À medida que a trajetória de Meister toma corpo nas mais de 500 páginas, o que se lê não é a desilusão e a perda de esperança ou a conversão de um rapaz, como se costuma dizer, “engajado” em um cínico. Antes, o que se lê é o relato comentado de uma trajetória apaixonada, repleta de altos e baixos, na qual seu principal protagonista se envolve e, de certa forma, consegue arrebatar o leitor, a ponto de fazê-lo refletir de maneira aguda a propósito de acontecimentos que muitos consideraríamos prosaicos. Não é absurdo pensar que muitos já vivemos em circunstâncias não necessariamente idênticas, mas que, em muitos casos, passíveis de paralelo com a história de Wilhelm Meister. E antes que alguém diga o chavão, a arte não imita a vida, mas são os homens que representam cópias imperfeitas do ideal existente na literatura — para ficarmos neste exemplo pontual.

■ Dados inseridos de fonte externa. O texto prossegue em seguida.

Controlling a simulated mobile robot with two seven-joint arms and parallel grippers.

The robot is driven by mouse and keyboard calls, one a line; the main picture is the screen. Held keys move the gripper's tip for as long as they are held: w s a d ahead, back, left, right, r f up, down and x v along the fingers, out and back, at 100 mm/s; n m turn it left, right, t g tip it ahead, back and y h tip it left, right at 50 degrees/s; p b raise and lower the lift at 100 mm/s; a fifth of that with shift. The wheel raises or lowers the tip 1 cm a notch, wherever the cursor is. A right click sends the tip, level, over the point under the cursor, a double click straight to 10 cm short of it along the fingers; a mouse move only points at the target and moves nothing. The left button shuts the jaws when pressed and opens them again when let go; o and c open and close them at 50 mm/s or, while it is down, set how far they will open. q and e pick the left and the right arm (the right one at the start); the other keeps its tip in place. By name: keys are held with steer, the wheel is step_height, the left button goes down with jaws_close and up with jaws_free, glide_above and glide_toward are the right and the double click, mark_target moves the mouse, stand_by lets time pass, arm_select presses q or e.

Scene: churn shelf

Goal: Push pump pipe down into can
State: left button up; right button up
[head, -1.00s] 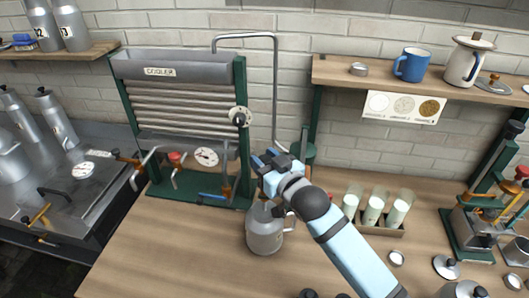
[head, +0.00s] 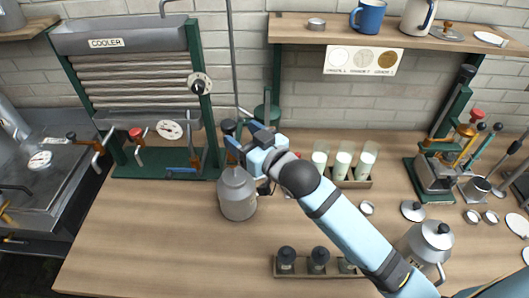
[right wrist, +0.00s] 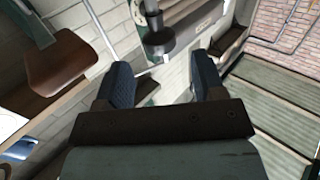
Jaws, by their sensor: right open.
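A grey metal can (head: 238,198) with a sloping shoulder stands upright on the wooden counter. A thin grey pipe (head: 235,65) runs down the wall from a bend at the top edge of the head view. Its lower end is hidden around my right gripper, so I cannot tell whether it enters the can. My right gripper (head: 245,138) is open and empty, above and slightly right of the can in the picture. A black knob (head: 228,127) shows just beyond its fingers. In the right wrist view, a black knob (right wrist: 158,42) shows beyond the open fingers (right wrist: 163,82). My left gripper is out of view.
The cooler (head: 130,95) stands left behind the can. A green post (head: 266,112) is close behind my right gripper. A rack of milk-filled glasses (head: 343,182) and a lidded can (head: 428,243) lie to the right. Front-left counter is clear.

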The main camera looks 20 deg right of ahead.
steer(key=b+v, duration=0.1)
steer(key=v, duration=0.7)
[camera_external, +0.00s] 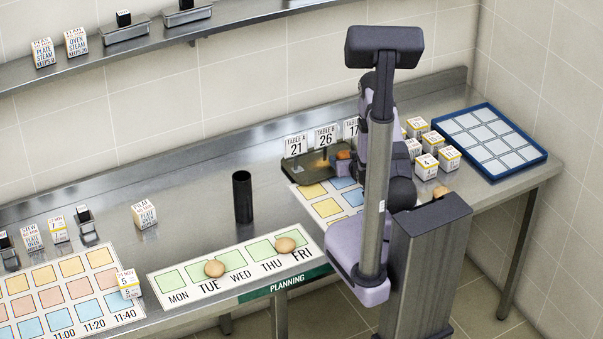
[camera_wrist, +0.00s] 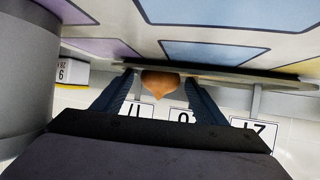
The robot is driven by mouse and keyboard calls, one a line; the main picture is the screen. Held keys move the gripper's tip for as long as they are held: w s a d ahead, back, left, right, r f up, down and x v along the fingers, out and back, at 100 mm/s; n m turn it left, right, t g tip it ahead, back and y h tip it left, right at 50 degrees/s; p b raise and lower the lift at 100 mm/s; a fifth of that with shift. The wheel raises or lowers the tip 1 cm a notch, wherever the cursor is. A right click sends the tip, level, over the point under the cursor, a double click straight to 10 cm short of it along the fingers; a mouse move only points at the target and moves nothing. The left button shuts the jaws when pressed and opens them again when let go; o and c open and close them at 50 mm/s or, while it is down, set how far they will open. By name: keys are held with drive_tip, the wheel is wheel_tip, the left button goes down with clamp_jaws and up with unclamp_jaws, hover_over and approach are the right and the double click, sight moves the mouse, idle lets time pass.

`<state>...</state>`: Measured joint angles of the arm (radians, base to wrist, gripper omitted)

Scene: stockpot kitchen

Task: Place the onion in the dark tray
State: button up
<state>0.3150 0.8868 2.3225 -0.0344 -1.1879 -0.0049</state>
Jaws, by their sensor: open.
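The dark tray (camera_external: 297,178) lies at the back of the counter, behind the mat of coloured squares and in front of the number cards. An orange-brown onion (camera_external: 343,155) shows at the tray's right end, by my gripper (camera_external: 345,164). In the wrist view the onion (camera_wrist: 163,84) sits between the two blue fingers of my gripper (camera_wrist: 160,80), which are spread. Whether the fingers touch it, and whether it rests on the tray floor, I cannot tell. My arm hides part of the tray's right side.
Number cards (camera_external: 326,137) stand close behind the tray. Two round brown items (camera_external: 214,268) (camera_external: 285,244) lie on the planning mat (camera_external: 172,279). A black cylinder (camera_external: 242,197) stands left of the tray. Several white boxes (camera_external: 427,166) and a blue-rimmed tray (camera_external: 545,157) are to the right.

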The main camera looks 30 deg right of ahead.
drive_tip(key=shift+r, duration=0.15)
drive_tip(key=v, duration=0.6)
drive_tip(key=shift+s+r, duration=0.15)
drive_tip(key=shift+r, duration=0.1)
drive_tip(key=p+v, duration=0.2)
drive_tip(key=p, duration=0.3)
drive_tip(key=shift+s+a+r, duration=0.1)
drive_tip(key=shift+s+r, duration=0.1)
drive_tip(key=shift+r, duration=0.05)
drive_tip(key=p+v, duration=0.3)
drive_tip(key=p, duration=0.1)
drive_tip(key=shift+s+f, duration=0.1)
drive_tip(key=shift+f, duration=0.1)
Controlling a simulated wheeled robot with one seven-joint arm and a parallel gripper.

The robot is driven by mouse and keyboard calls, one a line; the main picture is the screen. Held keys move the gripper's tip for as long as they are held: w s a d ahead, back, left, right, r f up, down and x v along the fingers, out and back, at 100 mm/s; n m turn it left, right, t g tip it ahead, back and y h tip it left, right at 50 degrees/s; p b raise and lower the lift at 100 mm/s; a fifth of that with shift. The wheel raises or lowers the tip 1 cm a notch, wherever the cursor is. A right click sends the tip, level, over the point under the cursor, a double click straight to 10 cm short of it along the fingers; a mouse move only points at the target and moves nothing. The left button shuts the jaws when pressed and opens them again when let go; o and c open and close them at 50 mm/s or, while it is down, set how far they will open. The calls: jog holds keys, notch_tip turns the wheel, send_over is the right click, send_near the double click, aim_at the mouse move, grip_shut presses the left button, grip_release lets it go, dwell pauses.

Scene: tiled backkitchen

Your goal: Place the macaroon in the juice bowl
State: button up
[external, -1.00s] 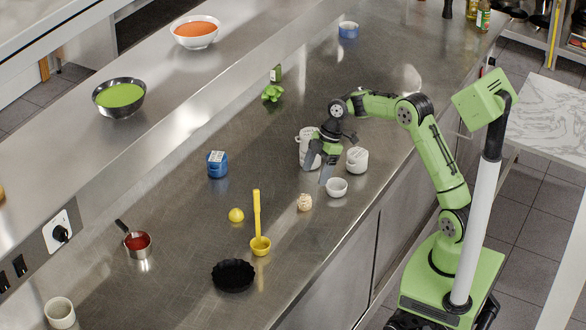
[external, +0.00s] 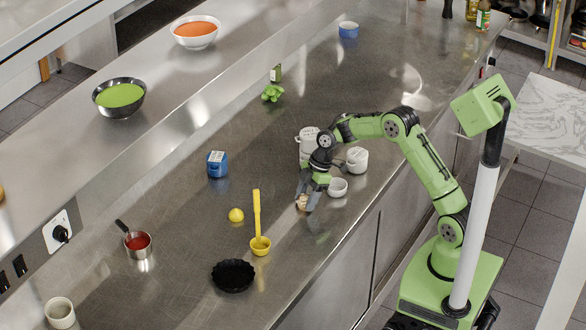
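The macaroon (external: 302,203) is a small beige round piece on the steel counter, partly hidden by my gripper. My gripper (external: 307,204) is low over the counter, pointing down, with its fingers on either side of the macaroon. Whether the fingers touch it or have closed on it cannot be told at this size. A white bowl of orange liquid (external: 195,32) and a dark bowl of green liquid (external: 119,96) stand on the raised ledge at the back left. Which of them is the juice bowl is not marked.
A small white bowl (external: 337,187) and white jars (external: 357,159) stand close to my gripper. A yellow ladle (external: 260,245), a lemon (external: 236,215), a blue container (external: 217,164), a black fluted dish (external: 233,275) and a red-filled saucepan (external: 137,242) are further left.

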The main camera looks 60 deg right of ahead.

Exemplos, aliás, não faltam. E este texto poderia estar pleno deles, se isso não fosse para lá de enfadonho e se, ao fim e ao cabo, o leitor não tomasse o livro como mais “importante” do que ele é. A deferência, nesse caso, pode ser pernóstica. Porque o papel da crítica é importante na medida em que não afasta o leitor da obra, funcionando, entre outras coisas, como agente intermediário. Nesse sentido, a belíssima edição de Os anos de aprendizado de Wilhelm Meister (com a definitiva tradução de Nicolino Simone Neto), mais do que referendar a opção dos críticos pelo cânone literário — em detrimento de certa linha de estudos culturais —, é obra fundamental para a compreensão da literatura e, em certa medida, para entender o desenvolvimento das idéias da civilização.